This question was not asked to me but I saw it in a different site. It has been asked sevral times from 2019-2020 in phone interview.
We want to measure a metric called User Active Minutes (UAM). User active minutes for a given user is defined as the count of the number of distinct minutes in which the user takes some action on Twitter. Multiple actions in the same minute are only counted as one minute. We would like a histogram of the number of users who spend X minutes on Twitter, for different values of X, given 30 days of raw logs and an interval size in minutes.
The raw logs are in the format: [ user_id, epoch timestamp]. Each row represents an action a user took on Twitter. The logs are ordered chronologically. Duplicates are possible.

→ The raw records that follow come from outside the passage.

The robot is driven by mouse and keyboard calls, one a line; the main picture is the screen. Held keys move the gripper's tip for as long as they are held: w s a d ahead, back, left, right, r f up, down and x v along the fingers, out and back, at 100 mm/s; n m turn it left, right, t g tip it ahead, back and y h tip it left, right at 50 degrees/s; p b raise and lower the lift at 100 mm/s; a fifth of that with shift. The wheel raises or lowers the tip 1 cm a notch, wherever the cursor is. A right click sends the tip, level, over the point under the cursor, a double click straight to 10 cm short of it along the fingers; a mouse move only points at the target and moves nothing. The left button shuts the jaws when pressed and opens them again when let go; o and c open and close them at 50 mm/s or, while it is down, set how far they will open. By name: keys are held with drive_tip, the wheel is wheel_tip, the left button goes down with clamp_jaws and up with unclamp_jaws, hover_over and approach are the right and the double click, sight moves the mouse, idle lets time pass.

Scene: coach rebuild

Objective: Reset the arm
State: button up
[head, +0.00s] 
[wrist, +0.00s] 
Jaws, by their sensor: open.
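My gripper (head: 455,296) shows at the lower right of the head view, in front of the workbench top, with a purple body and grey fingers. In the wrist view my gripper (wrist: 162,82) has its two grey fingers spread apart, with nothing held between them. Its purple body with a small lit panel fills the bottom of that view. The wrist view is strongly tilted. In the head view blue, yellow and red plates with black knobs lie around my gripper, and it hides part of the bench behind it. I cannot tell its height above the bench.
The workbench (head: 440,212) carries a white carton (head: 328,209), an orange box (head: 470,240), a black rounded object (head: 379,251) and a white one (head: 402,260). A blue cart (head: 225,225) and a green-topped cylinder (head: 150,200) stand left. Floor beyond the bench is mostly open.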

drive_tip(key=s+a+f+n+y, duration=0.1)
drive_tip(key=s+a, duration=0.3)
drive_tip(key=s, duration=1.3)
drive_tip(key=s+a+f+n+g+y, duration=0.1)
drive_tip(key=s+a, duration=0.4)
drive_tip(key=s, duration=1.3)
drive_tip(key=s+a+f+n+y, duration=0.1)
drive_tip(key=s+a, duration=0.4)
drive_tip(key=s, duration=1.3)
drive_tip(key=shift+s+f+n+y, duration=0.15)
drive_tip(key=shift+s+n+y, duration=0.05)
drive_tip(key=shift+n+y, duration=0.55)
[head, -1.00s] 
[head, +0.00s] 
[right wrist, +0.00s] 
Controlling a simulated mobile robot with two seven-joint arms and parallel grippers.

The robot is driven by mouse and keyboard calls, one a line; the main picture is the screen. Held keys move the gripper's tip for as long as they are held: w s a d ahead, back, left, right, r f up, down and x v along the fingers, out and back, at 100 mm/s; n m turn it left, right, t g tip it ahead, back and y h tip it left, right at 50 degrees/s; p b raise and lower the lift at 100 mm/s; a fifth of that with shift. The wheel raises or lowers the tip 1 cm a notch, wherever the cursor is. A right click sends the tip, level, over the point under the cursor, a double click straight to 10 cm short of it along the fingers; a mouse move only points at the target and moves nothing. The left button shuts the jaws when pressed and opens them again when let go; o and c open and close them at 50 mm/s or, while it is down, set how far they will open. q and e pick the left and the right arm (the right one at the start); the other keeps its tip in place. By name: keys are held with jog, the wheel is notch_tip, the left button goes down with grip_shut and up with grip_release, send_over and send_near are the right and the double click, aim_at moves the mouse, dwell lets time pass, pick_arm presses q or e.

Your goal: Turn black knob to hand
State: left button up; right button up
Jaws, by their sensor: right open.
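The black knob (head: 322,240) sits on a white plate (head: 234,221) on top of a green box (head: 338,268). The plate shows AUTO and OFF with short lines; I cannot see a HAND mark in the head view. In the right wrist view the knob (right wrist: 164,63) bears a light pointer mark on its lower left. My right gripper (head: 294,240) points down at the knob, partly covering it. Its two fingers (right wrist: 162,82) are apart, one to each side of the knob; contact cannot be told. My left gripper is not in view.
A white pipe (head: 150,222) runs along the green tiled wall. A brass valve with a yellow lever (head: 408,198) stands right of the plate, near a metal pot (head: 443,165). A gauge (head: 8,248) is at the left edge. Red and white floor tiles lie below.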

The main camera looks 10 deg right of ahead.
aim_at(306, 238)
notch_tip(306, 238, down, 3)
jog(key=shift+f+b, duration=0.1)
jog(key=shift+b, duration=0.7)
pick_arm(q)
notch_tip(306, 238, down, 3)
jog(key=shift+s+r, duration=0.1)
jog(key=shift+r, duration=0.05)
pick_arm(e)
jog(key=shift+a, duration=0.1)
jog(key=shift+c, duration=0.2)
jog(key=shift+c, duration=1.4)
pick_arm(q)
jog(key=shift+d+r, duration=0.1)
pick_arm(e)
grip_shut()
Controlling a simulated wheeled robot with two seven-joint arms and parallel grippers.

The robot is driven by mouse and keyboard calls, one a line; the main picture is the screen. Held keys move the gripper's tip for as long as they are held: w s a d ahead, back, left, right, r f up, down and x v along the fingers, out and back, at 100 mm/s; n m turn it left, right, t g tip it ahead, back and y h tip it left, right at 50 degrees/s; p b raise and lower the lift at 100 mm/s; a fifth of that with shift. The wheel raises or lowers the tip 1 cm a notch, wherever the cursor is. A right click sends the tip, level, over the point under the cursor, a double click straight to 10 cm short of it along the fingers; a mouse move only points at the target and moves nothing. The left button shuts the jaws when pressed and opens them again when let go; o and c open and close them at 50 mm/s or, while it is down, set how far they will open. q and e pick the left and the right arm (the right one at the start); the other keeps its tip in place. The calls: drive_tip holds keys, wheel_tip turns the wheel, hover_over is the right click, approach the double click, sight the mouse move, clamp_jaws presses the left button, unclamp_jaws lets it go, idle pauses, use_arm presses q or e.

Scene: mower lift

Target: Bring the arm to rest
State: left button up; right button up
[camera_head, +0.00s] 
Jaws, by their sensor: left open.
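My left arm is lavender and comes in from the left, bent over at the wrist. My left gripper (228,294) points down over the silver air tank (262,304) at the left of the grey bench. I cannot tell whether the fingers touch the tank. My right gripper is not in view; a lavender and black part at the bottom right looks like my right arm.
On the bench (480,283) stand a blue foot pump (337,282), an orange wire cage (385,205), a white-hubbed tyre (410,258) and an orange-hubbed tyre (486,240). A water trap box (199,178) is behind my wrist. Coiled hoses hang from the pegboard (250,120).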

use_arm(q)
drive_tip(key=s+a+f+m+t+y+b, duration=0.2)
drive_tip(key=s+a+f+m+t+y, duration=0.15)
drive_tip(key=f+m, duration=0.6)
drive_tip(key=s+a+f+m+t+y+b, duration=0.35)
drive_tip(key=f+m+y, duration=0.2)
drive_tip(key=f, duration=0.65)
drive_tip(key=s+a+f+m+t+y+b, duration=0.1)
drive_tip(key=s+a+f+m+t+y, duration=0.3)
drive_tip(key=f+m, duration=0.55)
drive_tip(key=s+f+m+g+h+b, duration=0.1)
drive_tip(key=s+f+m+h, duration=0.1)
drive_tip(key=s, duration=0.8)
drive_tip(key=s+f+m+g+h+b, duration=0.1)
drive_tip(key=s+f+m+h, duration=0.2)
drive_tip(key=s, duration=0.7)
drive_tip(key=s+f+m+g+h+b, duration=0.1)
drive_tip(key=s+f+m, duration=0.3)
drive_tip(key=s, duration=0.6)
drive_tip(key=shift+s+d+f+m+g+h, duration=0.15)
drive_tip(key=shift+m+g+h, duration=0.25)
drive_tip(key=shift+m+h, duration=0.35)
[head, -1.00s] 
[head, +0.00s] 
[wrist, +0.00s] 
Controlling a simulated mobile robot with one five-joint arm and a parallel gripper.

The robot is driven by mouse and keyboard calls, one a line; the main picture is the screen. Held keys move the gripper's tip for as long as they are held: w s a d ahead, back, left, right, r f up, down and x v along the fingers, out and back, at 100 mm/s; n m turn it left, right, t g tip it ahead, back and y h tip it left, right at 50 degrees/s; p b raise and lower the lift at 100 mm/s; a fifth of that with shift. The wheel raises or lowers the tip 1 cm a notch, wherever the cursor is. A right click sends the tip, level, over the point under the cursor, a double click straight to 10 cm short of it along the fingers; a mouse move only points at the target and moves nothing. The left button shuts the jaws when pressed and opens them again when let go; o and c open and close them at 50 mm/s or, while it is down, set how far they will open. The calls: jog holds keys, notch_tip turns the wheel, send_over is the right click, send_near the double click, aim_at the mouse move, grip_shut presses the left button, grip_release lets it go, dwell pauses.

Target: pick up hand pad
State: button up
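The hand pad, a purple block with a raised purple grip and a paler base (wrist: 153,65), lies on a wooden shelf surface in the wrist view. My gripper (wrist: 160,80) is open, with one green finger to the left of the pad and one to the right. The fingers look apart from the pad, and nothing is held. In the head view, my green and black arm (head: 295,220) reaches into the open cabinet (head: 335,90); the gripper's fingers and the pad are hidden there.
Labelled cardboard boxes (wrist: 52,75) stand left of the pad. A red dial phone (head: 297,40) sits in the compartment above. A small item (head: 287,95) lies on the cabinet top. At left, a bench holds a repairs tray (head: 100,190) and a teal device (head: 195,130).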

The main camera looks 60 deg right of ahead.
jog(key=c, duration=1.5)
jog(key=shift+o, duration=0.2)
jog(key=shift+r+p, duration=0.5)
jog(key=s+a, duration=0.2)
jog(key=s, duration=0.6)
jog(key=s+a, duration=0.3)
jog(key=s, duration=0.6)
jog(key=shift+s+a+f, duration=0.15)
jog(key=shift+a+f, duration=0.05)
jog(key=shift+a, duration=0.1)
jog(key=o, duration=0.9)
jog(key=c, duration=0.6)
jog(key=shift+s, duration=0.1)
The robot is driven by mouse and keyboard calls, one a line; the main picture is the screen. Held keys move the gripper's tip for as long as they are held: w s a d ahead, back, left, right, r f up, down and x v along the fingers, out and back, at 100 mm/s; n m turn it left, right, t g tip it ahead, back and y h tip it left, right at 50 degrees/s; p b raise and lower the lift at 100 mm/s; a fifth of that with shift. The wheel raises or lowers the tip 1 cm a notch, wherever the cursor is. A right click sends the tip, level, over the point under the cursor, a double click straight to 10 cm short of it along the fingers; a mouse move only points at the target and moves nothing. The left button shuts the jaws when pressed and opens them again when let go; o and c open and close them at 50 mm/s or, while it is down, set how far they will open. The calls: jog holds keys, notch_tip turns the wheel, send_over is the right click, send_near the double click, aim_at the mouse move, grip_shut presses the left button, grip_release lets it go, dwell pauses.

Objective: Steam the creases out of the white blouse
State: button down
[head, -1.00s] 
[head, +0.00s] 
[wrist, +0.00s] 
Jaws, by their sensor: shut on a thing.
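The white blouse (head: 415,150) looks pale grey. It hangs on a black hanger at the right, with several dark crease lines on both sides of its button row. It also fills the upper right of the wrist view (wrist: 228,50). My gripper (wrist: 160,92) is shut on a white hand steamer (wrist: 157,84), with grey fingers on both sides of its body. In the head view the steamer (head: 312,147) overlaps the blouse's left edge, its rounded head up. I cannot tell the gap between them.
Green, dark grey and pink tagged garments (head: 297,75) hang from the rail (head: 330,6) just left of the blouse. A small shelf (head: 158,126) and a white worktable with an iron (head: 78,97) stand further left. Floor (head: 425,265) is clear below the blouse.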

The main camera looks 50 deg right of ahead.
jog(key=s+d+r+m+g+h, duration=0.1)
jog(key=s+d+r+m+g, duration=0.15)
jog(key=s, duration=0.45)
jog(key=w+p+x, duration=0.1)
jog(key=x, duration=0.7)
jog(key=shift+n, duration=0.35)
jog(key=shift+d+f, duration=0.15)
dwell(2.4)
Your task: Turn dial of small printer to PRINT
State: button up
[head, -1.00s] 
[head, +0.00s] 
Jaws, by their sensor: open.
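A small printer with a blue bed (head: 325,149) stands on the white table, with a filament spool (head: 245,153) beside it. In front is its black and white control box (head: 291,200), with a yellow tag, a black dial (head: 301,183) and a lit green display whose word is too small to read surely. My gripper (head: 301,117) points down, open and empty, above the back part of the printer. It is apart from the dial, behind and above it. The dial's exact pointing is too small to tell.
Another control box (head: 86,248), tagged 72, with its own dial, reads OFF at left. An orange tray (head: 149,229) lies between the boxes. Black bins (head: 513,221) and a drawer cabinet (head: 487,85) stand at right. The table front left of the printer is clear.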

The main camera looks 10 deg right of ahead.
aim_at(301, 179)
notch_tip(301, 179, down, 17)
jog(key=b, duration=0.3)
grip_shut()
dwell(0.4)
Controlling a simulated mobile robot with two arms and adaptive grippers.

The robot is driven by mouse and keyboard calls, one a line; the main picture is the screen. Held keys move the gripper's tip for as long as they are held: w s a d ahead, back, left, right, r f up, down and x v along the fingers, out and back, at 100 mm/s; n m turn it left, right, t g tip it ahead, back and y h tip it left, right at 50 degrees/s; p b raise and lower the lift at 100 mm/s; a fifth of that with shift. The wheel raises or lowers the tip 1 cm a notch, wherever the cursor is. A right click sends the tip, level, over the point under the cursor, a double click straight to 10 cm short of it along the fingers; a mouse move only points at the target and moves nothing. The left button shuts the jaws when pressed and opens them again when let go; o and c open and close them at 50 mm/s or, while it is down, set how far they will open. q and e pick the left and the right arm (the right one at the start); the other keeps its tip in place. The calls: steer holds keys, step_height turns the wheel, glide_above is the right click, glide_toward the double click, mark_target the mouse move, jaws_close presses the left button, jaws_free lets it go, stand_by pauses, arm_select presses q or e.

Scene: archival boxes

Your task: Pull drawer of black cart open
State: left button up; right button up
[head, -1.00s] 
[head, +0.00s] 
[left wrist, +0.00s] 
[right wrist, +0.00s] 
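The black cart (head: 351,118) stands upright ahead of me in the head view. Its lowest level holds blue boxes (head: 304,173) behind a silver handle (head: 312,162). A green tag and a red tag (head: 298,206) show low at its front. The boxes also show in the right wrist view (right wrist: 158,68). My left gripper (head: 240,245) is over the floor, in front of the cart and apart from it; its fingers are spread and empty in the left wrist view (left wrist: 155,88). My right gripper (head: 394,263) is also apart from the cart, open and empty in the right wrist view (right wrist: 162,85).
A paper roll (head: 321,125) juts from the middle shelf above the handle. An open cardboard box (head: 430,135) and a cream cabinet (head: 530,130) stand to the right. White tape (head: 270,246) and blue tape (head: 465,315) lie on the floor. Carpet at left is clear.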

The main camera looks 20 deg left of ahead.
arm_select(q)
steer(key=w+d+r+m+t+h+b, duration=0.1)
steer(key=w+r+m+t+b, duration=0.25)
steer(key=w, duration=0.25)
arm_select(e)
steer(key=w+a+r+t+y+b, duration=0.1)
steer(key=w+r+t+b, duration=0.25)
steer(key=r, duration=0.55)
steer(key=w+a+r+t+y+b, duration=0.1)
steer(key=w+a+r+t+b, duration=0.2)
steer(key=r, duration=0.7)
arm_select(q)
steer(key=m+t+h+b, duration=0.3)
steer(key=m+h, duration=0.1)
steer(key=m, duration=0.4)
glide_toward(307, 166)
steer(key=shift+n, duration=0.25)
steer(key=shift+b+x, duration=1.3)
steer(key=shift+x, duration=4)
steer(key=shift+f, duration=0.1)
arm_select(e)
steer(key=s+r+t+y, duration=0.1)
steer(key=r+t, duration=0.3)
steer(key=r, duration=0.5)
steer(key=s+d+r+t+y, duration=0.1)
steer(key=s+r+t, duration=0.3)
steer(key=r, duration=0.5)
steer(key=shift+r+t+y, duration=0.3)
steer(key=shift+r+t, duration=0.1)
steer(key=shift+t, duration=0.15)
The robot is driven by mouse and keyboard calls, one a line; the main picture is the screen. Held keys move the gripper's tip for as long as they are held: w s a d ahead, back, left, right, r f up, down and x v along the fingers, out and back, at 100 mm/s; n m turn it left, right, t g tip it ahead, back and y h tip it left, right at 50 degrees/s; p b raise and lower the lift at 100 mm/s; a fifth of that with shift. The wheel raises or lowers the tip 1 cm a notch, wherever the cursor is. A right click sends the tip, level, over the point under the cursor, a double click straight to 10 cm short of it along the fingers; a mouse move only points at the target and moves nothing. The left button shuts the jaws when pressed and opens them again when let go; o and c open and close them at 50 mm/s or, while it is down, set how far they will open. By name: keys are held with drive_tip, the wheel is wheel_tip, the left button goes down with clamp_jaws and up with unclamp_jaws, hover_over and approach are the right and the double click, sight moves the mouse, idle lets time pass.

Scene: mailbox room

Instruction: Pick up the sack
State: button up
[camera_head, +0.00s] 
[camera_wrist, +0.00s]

Write code to compute the histogram of UAMs across our user base.
Example:
Raw logs
"""
[1, 1518290973]
[2, 1518291032]
[3, 1518291095]
[1, 1518291096]
[4, 1518291120]
[3, 1518291178]
[1, 1518291200]
[1, 1518291200]
"""
Interval size
2
Resulting histogram
[2, 2]
2 users spend 0 -1 minutes on Twitter
2 users spend 2-3 minutes on TwitterI am thinking we can create a hasmap for the user who logged off from twitter and create a separate bucket (hashmap) to save epoch login time of the user.
Unfortunately I don't have more details for this question.
Follow up questions : what if data is too large or what if data arrives in un-even manner?